- [EXERCISE DESCRIPTION]
Do any lines in the data below contain "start"? If so, copy every one of them.

---+---

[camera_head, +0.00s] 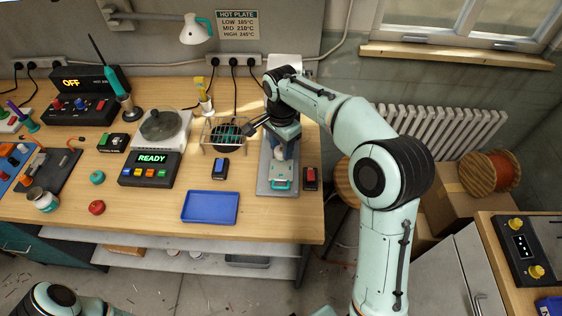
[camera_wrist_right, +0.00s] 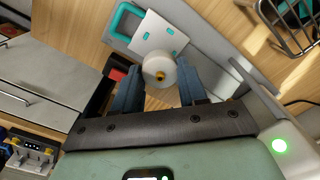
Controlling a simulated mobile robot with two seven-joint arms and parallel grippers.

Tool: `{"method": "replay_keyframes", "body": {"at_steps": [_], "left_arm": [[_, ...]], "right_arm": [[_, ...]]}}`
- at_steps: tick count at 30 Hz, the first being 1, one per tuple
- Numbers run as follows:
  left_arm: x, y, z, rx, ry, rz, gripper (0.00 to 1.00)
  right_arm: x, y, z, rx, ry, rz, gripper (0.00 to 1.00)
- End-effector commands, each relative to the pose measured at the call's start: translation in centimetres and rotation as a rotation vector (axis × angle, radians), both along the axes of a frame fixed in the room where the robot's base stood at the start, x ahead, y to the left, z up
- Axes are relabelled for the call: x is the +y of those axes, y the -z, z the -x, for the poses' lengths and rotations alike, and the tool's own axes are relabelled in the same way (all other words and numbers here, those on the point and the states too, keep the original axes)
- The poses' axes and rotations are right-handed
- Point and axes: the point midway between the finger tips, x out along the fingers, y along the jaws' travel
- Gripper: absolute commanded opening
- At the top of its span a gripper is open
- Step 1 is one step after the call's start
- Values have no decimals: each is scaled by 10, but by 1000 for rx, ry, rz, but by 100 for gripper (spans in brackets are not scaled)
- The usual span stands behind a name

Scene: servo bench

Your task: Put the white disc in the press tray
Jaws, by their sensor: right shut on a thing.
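My right gripper (camera_head: 285,149) is over the press at the right end of the bench. In the right wrist view its two blue fingers (camera_wrist_right: 160,84) are shut on the white disc (camera_wrist_right: 160,71), which has a brass-coloured centre. The press tray (camera_head: 282,171) is a pale plate with a teal handle in front. In the wrist view the tray (camera_wrist_right: 158,36) lies beyond the disc, with teal marks on it. The disc appears above the tray's near part; whether it touches cannot be told. My left gripper is out of view.
A red-buttoned switch box (camera_head: 310,178) stands right of the press. A wire rack (camera_head: 224,133) stands to the left. A blue tray (camera_head: 210,207) lies empty near the front edge. A READY display box (camera_head: 150,169) and a hot plate (camera_head: 160,130) are further left.

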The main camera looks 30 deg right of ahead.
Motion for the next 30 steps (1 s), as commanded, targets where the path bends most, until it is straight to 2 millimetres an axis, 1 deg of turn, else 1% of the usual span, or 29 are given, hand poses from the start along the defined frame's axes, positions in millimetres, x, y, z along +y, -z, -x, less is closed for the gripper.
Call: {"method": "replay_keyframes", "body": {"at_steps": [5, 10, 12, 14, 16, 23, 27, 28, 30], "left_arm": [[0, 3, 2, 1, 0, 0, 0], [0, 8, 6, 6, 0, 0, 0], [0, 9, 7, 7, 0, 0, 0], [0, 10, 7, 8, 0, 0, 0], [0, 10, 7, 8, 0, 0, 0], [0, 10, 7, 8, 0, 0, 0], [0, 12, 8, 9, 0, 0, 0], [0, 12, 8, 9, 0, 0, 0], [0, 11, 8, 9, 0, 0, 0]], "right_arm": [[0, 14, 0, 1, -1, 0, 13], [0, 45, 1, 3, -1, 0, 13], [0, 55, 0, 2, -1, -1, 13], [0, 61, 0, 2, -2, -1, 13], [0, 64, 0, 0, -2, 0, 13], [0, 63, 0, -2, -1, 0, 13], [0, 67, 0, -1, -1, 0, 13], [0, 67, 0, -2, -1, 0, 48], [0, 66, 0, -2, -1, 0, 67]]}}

---+---

- [ANSWER TO THE PROBLEM]
- End-effector commands, each relative to the pose measured at the call's start: translation in centimetres and rotation as a rotation vector (axis × angle, radians), both along the axes of a frame fixed in the room where the robot's base stood at the start, x ahead, y to the left, z up
- Step 1 is one step after the call's start
Motion for the next 30 steps (1 s), as commanded, targets where the path bends most, until it is straight to 2 millimetres an axis, 1 deg of turn, else 1% of the usual span, or 29 are given, hand poses from the start along the defined frame's axes, positions in millimetres, x, y, z along +y, -z, -x, less is closed for the gripper.

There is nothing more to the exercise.